> [PROBLEM] Starting at the line that holds "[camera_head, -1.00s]", restate every line word for word up to and including the last one in the listing below, and omit all pictures.
-=-=-=-=-
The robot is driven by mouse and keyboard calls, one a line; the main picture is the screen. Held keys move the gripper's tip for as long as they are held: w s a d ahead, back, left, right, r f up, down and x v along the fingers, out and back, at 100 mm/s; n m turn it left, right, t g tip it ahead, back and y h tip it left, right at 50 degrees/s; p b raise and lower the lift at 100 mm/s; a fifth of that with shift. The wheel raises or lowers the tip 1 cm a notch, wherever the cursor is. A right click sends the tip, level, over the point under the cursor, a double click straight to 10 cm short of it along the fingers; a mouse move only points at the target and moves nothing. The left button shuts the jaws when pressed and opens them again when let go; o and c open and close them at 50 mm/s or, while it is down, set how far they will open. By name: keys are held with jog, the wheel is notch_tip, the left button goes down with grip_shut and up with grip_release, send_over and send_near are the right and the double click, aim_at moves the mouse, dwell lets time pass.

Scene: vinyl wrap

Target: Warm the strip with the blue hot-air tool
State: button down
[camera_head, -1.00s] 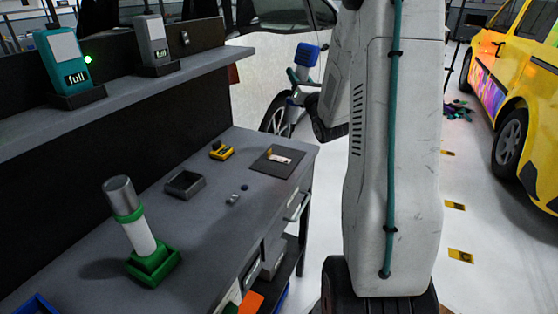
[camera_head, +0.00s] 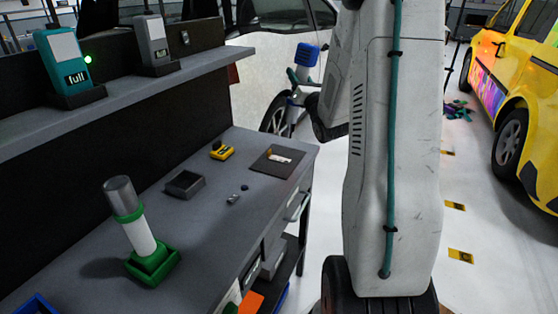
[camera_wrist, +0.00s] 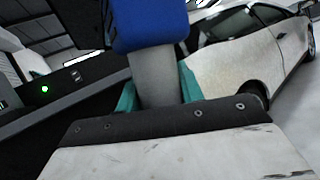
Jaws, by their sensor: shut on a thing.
-=-=-=-=-
> [SOLUTION TO THE PROBLEM]
[camera_head, -1.00s] 
[camera_head, +0.00s] 
[camera_wrist, +0.00s] 
Jaws, by their sensor: shut on a thing.

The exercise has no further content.